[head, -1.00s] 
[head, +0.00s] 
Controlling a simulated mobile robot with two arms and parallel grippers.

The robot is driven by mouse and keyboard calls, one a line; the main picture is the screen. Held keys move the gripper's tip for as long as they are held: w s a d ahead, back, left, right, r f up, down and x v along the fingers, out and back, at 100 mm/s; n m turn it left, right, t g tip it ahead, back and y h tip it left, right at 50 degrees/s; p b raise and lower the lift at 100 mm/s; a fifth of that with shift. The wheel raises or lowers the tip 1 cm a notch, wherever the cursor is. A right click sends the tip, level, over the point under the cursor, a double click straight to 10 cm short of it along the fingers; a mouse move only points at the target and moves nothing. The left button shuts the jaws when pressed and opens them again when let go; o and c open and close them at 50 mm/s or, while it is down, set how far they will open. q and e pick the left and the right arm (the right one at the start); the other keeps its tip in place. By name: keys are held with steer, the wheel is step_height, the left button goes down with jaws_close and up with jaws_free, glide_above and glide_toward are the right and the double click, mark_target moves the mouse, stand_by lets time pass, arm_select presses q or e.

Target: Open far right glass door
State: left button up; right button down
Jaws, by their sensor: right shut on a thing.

-=-=-=-=-

> **REQUEST**: Make an exact copy of all the data.

> **RESULT OF THIS TASK**:
[head, -1.00s] 
[head, +0.00s] 
Controlling a simulated mobile robot with two arms and parallel grippers.

The robot is driven by mouse and keyboard calls, one a line; the main picture is the screen. Held keys move the gripper's tip for as long as they are held: w s a d ahead, back, left, right, r f up, down and x v along the fingers, out and back, at 100 mm/s; n m turn it left, right, t g tip it ahead, back and y h tip it left, right at 50 degrees/s; p b raise and lower the lift at 100 mm/s; a fifth of that with shift. The wheel raises or lowers the tip 1 cm a notch, wherever the cursor is. A right click sends the tip, level, over the point under the cursor, a double click straight to 10 cm short of it along the fingers; a mouse move only points at the target and moves nothing. The left button shuts the jaws when pressed and opens them again when let go; o and c open and close them at 50 mm/s or, while it is down, set how far they will open. q and e pick the left and the right arm (the right one at the start); the other keeps its tip in place. By name: keys are held with steer, the wheel is step_height, the left button goes down with jaws_close and up with jaws_free, glide_above and glide_toward are the right and the double click, mark_target moves the mouse, stand_by lets time pass, arm_select presses q or e.

Target: Open far right glass door
State: left button up; right button down
Jaws, by their sensor: right shut on a thing.

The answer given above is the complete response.